We Banked On Them


It is not often that even the most ardent believer in capitalism mourns the passing of an economic institution, unless, of course, he or she has personally lost money as a result.

After all, the people involved are still around even if the institution is gone. So, too, are the capital assets, if now in other hands. What is actually lost is just such stuff as lawyers make, the corporate or partnership agreement that governed the way the parts made up the whole. To be sure, one of the miracles at the core of capitalism is how the whole always exceeds the sum of those parts.

But the Barings bank is different, and I, for one, mourn its loss. Old capitalist institutions, like old generals, tend to just fade away when they fail to change with the ever-changing economy. But Barings suffered no such protracted disappearance. It had been adapting successfully to changing times since 1762, seven years before James Watt perfected the steam engine that set off the Industrial Revolution. By the time the revolution was far enough advanced to be noticed and the phrase entered the English language, the Barings bank was 86 years old and flourishing as never before. It continued to flourish—with one serious illness in 1890—until this spring, when it suffered something akin to murder, at the age of 232.

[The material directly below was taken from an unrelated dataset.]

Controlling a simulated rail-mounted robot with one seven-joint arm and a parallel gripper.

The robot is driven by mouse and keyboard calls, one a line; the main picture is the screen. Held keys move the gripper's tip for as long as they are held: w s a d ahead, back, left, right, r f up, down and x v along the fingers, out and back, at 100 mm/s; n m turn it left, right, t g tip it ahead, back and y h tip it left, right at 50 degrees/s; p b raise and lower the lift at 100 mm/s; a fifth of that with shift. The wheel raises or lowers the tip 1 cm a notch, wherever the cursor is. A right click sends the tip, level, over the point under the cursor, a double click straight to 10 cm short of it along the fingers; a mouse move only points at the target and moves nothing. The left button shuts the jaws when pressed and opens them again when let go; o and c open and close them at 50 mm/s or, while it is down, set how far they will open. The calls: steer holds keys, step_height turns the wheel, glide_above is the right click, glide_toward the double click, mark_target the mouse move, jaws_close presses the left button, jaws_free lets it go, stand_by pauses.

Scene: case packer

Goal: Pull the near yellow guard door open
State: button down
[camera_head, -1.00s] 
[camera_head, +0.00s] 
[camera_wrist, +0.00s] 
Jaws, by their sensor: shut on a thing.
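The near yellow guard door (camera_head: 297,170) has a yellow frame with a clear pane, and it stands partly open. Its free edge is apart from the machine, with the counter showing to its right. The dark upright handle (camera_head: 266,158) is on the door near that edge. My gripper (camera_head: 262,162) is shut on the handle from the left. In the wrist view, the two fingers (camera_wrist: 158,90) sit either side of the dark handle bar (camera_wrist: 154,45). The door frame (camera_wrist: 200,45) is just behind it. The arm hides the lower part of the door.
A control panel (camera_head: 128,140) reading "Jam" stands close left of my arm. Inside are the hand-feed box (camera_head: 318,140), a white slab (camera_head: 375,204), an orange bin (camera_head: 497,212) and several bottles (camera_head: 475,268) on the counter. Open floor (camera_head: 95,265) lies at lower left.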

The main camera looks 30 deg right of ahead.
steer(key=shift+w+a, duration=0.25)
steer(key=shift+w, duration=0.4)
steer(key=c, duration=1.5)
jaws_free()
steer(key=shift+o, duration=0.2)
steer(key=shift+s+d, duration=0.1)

Historians, of course, are likely to have a weakness for the venerable for no better reason than that it is venerable. But there is another reason all Americans might mourn Baring Brothers. The firm was a friend of the United States from its earliest days, when most members of the British establishment treated this country as something between a traitor and a banana republic. How big a friend was it? Consider this: Technically we didn’t buy the Louisiana Purchase from Napoleon. We bought it from Baring Brothers.

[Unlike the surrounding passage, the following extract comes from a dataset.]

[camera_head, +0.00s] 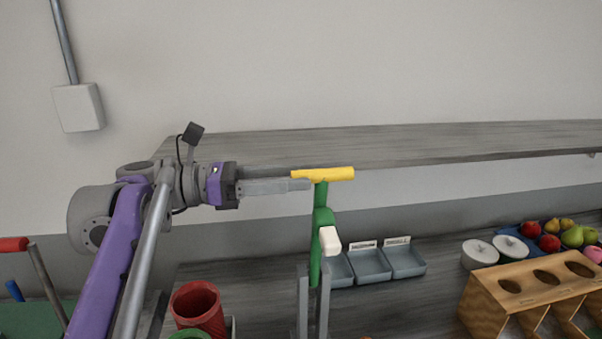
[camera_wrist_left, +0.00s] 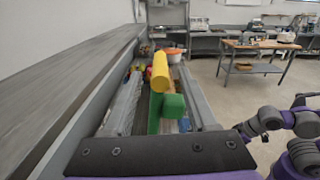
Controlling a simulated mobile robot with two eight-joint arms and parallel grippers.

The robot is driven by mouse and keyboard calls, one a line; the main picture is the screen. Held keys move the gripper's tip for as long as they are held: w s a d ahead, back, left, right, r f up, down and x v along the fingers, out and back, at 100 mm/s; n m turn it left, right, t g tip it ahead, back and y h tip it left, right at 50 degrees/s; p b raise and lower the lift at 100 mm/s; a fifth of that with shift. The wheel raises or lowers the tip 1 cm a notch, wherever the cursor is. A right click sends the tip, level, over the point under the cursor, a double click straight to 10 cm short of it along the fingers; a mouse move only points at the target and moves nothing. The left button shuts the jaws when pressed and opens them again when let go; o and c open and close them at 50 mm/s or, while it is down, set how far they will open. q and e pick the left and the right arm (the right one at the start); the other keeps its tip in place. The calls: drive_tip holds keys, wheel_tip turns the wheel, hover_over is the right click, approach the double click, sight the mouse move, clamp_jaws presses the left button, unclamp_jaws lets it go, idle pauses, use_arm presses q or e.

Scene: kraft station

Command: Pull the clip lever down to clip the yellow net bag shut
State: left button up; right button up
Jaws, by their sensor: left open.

The Baring family had its origins in Germany. Their involvement in the wool trade brought them to Exeter, in the west of England, in the early eighteenth century. There they prospered mightily, and the family soon evolved into gentry while the family firm evolved into a new kind of business, one that the British now call merchant banking and Americans call investment banking.

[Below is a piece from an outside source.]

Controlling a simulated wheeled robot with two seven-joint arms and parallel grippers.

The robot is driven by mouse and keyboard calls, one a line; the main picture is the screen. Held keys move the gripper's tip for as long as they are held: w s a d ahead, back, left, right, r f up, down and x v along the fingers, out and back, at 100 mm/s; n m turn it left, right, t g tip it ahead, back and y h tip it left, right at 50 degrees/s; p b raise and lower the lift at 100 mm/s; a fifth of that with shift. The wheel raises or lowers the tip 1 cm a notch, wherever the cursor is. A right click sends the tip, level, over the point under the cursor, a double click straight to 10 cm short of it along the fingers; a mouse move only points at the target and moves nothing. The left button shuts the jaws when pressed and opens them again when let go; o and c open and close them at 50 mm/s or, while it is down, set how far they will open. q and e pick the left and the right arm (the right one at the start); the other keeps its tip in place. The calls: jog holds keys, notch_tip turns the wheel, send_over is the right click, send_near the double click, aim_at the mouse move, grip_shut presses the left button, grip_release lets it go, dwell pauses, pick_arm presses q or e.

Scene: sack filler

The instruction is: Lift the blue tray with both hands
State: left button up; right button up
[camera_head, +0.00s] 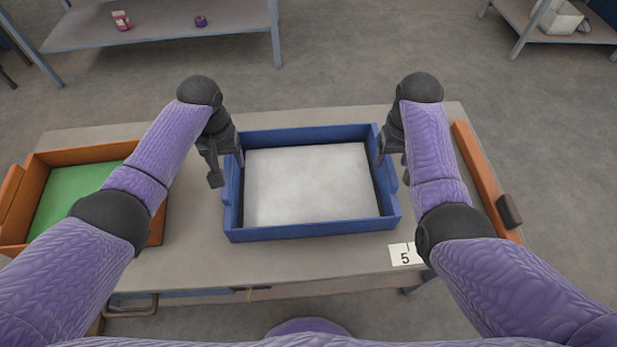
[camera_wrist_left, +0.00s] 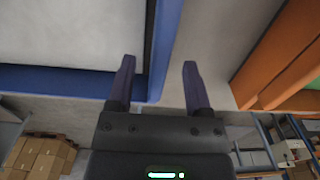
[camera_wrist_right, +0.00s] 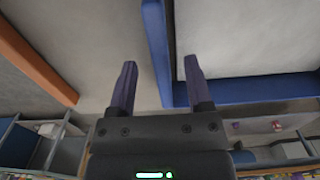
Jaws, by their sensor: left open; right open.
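The blue tray (camera_head: 315,229) lies flat on the table, with a white surface (camera_head: 308,184) filling its inside. It has a handle block on each side wall. My left gripper (camera_head: 224,168) is open at the tray's left wall, towards the far corner. In the left wrist view the blue wall (camera_wrist_left: 168,40) runs between its two fingers. My right gripper (camera_head: 392,154) is open at the right wall, also towards the far corner. In the right wrist view that wall (camera_wrist_right: 156,40) passes between its fingers. I see no clear finger contact with the walls.
An orange tray with a green inside (camera_head: 75,154) stands at the left of the table (camera_head: 190,250). An orange bar-like piece (camera_head: 480,175) lies at the right. A card marked 5 (camera_head: 404,254) is at the front edge. Shelves (camera_head: 160,25) stand beyond the table.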

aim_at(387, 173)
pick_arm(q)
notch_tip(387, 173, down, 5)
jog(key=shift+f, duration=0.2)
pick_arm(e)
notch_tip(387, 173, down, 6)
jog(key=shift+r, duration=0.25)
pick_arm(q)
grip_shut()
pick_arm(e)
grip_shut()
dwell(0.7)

Investment banks, very roughly, are wholesale bankers. They do not deal with individuals (unless, of course, the individuals are very, very rich). Rather, in the beginning, they facilitated trade by handling cargoes for foreign merchants on consignment as well as traded on their own account. Soon they were financing this trade by making loans to trading firms to cover the period between when a cargo and the payment was received.

As their loan business expanded, merchant bankers slowly left the actual buying, selling, and handling of commodities behind and concentrated on the finances. Governments and businesses also began using merchant bankers to facilitate borrowing money long-term, using them as agents to sell bonds in the money markets that were springing up in London, Amsterdam, Frankfurt, and elsewhere.

Barings was active in the American market even before the Revolution, when the firm was only a few years old. The Thirteen Colonies had become one of the principal markets for British cloth, and Baring Brothers helped finance this trade as well as participate in it. After the Revolution Robert Morris and State Senator William Bingham, two financially prominent Philadelphians, and others quickly moved to re-establish relations with Barings, which welcomed their overtures, unlike many other British merchants and financial houses. Alexander Baring, the son of the firm’s leading partner, Sir Francis Baring, would marry Bingham’s daughter.

But the possibilities for doing profitable business were limited as long as the new United States was mired in the depression and financial chaos that followed the Revolution. Only in the 179Os, after the Constitution was adopted and Alexander Hamilton put the federal government on a firm footing did Atlantic trade take off.

It was in dealing with the Barbary pirates that Barings did the U.S. government its first real service. The Barbary pirates ran one of history’s largest protection rackets. Their ships regularly attacked commerce in the Mediterranean unless they were suitably paid off. By the mid-1790s Britain, deeply engaged in a war with revolutionary France, simply found it cheaper to pay the pirates off than to divert the naval force needed to attack the well-fortified ports of Tunis, Algiers, and Tripoli. In 1795 the U.S. government came to the same conclusion. The problem was how to pay them off.

Pirates, needless to say, don’t accept IOUs, which was all the United States had to offer right then. To turn paper into something the pirates would accept, the U.S. Treasury needed a banker. Its officials turned to Barings, sending it eight hundred thousand dollars in U.S. bonds. Typical of treasury officials the world over, they instructed the firm both to sell these bonds in London without depressing the market for U.S. securities and to do it with the utmost haste. The proceeds, in silver bullion, were then to be forwarded to David Humphreys, the American minister in Lisbon, who was in charge of bribing the pirates.